Some really well-managed companies from ups to DuPont to Dell to ge have decided to keep some management on the board.

Q: CEOs must have to deal with so much more complexity now than 30 years ago—in technology, in globalization, in the size of organizations.

It’s a real challenge. The multiunit nature of major corporations and the geographic sprawl and the size and the volume and volatility—these are all separate dynamics that make complexity so hard.

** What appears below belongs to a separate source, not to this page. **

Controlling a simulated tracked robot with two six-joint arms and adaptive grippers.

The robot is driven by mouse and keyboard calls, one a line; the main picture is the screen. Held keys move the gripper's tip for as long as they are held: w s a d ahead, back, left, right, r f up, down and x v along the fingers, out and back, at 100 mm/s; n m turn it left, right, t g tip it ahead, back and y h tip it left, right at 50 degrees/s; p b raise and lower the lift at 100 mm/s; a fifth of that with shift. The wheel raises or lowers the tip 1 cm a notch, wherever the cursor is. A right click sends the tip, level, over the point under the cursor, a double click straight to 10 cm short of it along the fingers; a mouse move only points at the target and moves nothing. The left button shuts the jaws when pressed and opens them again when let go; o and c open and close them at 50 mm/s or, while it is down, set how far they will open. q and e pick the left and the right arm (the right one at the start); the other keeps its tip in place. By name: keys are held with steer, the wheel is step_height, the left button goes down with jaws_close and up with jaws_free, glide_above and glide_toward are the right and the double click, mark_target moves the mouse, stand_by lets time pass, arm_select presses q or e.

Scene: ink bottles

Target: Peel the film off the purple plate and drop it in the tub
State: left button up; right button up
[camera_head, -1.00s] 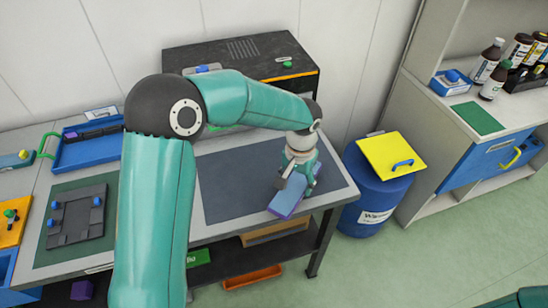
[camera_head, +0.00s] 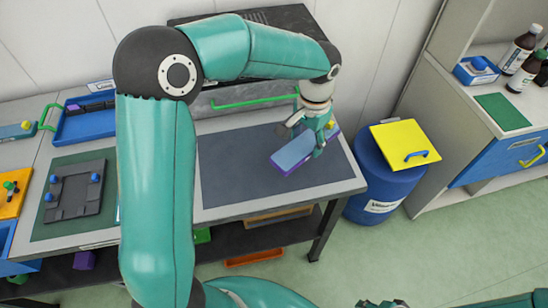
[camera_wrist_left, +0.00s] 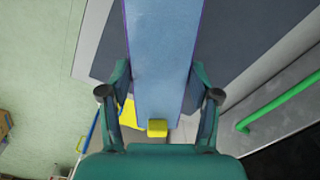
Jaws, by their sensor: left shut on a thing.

In addition to that, you have a problem that Richard D’Aveni of Dartmouth has called “hypercompetition.” This is a pervasive condition in which the environment is not only volatile and fast-moving, but in which the boundaries between industries are now vague. So you’re not quite sure who your customers and suppliers and competitors are. The current CEOs’ predecessors, and certainly their predecessors, didn’t operate in that world, so you don’t have the blueprint of a predecessor to guide you. You’re in a space where you’re not even quite sure, in terms of competitors and suppliers and vendors, who is upstream, who’s downstream, who’s lateral. Look at companies like ibm, Deloitte, and hp—they compete ferociously and they use each other extensively.

So CEOs need to keep learning. We’ve found that our CEO Summits, by bringing together a cross-section of leaders, can really facilitate exchange and learning from each other.

Q: How much does the CEO’s brand shape the identity of the company, and how much is it the CEO’s responsibility to communicate the organization’s identity?

I think it’s really important. Look at all of the examples where the actions of the CEO—whether you could describe them as embarrassing or inept—have really hurt the company’s brand. The boss represents the brand, the image, in a big way.

We have created heroic illusions and adornment for these leaders, but they’re co-conspirators in the whole process. And if they want to play in these leagues, they have to live that role now. Yes, they don’t have the freedom for indiscretions, however much that might frustrate them. If you want to have that sort of complexity in your character, don’t become the CEO of a public company now.